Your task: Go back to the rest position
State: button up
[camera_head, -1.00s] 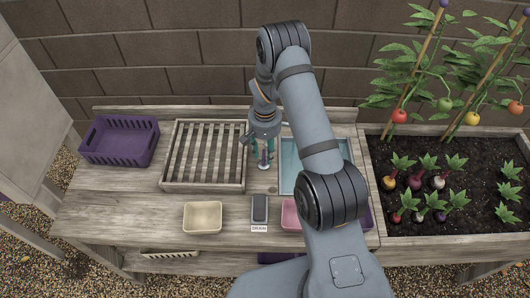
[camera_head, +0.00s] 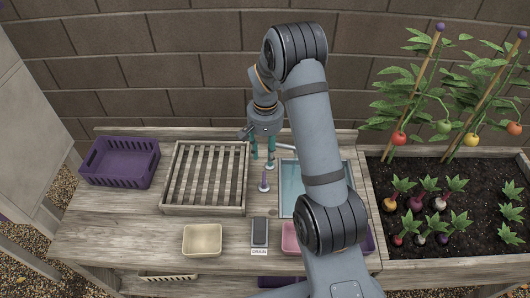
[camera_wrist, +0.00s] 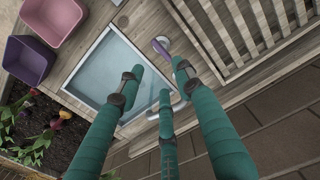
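My gripper (camera_head: 263,156) has teal fingers and hangs over the workbench, between the slatted wooden tray and the sink. Its fingers are spread with nothing between them, as the wrist view (camera_wrist: 158,82) also shows. Below the fingertips, a thin purple upright piece on a round pale base (camera_head: 264,186) stands on the bench, apart from the gripper. In the wrist view this purple piece (camera_wrist: 161,47) shows between the fingers.
The slatted tray (camera_head: 166,180) is left of the gripper, with a purple crate (camera_head: 119,179) beyond it. The sink (camera_head: 286,200) is to the right, partly behind my arm. A beige bin (camera_head: 202,240), a grey drain switch (camera_head: 259,232) and a pink bin (camera_head: 290,239) stand in front.

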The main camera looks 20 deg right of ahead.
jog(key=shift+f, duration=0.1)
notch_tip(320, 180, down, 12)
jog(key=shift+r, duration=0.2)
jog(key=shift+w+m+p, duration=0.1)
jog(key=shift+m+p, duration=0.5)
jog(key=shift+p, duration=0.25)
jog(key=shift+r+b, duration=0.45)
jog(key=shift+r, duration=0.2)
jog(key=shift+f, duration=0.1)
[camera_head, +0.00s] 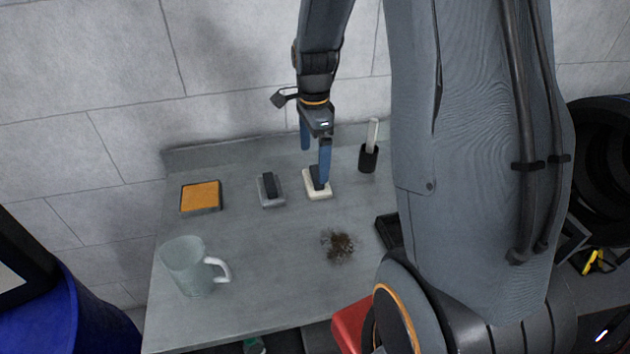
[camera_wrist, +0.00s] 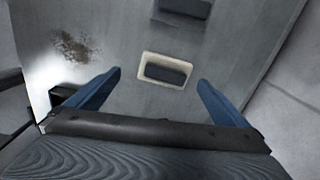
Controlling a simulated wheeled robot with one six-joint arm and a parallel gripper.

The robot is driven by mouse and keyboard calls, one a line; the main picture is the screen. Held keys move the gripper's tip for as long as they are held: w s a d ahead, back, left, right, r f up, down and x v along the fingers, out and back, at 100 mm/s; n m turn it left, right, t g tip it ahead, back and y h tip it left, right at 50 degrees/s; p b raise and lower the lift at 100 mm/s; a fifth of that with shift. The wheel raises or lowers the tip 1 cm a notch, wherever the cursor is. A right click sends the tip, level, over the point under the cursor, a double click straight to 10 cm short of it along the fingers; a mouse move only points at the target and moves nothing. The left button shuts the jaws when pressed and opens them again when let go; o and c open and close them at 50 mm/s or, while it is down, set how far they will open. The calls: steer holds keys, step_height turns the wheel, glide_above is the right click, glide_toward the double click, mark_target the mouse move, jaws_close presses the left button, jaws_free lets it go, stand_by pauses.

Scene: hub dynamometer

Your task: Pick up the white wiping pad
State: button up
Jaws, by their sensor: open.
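The white wiping pad (camera_head: 318,189) lies flat on the grey table, with a dark block-shaped grip on top. In the wrist view the pad (camera_wrist: 145,76) shows a pale rim around its dark grip (camera_wrist: 166,73). My gripper (camera_head: 315,168) is open above the pad, with its blue fingers apart. In the wrist view the fingertips of my gripper (camera_wrist: 160,78) stand to the left and right of the pad, with a gap on both sides. One finger hides part of the pad's grip in the head view.
On the table (camera_head: 240,240) are a grey pad with a dark grip (camera_head: 270,190), an orange pad (camera_head: 200,196), a glass mug (camera_head: 188,265), a black holder with a white handle (camera_head: 369,158) and a brown dirt patch (camera_head: 340,244). A wall stands behind. A dark tray (camera_head: 388,230) lies right.

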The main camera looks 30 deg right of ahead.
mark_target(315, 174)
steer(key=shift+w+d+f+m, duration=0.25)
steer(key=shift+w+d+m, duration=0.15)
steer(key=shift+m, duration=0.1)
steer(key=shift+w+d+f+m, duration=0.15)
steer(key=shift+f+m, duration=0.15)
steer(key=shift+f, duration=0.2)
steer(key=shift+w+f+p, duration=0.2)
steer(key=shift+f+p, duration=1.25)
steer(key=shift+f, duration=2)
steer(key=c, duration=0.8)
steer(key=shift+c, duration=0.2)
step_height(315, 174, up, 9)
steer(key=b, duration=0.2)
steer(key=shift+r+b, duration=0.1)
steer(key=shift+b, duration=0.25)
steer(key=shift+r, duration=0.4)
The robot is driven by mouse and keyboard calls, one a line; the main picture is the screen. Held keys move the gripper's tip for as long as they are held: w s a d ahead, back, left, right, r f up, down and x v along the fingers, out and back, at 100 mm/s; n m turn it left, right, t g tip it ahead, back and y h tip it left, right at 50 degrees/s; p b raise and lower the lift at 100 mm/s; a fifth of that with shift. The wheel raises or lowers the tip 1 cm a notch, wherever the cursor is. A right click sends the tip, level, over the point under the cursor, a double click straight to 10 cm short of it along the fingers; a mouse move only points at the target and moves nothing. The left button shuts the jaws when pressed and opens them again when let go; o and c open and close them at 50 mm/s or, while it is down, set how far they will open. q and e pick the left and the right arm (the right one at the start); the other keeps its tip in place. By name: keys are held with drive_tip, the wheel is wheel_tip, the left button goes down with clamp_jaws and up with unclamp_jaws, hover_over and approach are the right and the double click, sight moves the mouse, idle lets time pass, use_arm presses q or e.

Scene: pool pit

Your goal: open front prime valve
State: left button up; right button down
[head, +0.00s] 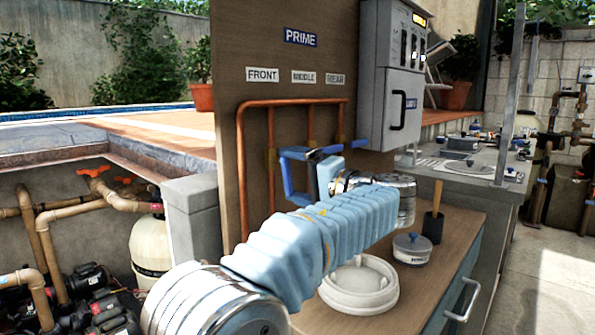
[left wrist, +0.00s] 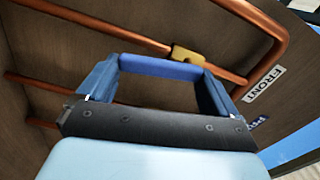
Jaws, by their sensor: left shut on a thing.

Aim: Show all lines in the entries above where the word "Your" appears.

Exercise output:
Your task: Go back to the rest position
Your task: Pick up the white wiping pad
Your goal: open front prime valve

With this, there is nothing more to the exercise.